→ Stated task
Go through each line of the records below and count those with the word "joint". Give only the count.
-- begin Record list --
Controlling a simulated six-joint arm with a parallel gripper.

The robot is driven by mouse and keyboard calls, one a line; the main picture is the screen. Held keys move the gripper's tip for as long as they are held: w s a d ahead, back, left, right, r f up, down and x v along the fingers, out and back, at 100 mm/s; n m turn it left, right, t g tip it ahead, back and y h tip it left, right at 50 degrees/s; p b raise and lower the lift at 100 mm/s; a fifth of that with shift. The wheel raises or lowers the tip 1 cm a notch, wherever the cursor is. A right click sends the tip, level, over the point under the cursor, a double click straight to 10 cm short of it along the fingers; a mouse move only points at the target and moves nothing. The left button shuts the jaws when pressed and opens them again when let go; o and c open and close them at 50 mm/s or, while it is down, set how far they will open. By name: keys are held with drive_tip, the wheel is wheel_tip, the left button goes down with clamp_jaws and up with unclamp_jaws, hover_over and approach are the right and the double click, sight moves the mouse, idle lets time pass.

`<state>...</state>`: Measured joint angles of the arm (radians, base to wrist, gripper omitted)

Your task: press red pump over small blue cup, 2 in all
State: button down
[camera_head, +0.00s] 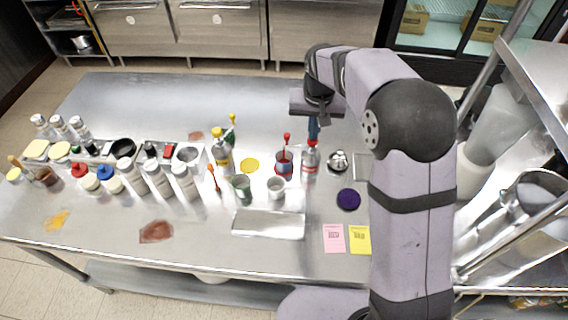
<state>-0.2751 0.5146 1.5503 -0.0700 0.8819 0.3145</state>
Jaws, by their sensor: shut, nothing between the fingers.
-- end Record list --
-- begin Record list --
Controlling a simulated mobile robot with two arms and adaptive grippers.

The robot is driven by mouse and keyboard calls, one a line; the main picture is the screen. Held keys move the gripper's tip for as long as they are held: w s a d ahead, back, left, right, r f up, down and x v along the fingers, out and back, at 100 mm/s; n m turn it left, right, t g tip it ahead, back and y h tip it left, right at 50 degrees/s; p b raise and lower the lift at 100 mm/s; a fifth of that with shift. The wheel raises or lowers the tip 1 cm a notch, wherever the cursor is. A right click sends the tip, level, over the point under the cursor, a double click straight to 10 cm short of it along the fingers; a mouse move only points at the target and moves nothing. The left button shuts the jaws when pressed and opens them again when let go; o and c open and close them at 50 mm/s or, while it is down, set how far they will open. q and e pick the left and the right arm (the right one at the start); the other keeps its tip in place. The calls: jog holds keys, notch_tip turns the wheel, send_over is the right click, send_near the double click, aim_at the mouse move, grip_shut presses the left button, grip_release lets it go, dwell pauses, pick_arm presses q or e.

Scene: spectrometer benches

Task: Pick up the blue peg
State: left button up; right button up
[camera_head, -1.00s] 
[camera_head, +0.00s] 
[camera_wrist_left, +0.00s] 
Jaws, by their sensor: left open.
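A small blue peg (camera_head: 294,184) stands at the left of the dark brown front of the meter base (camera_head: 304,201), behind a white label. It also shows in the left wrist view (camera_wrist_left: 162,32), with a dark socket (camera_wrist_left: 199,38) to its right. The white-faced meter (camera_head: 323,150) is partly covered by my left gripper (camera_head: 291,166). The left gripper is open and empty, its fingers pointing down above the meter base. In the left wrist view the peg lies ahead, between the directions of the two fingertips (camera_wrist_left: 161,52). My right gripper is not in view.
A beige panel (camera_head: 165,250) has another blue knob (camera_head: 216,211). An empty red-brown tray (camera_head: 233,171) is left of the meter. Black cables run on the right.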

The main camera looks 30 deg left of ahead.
-- end Record list --
→ Full solution
2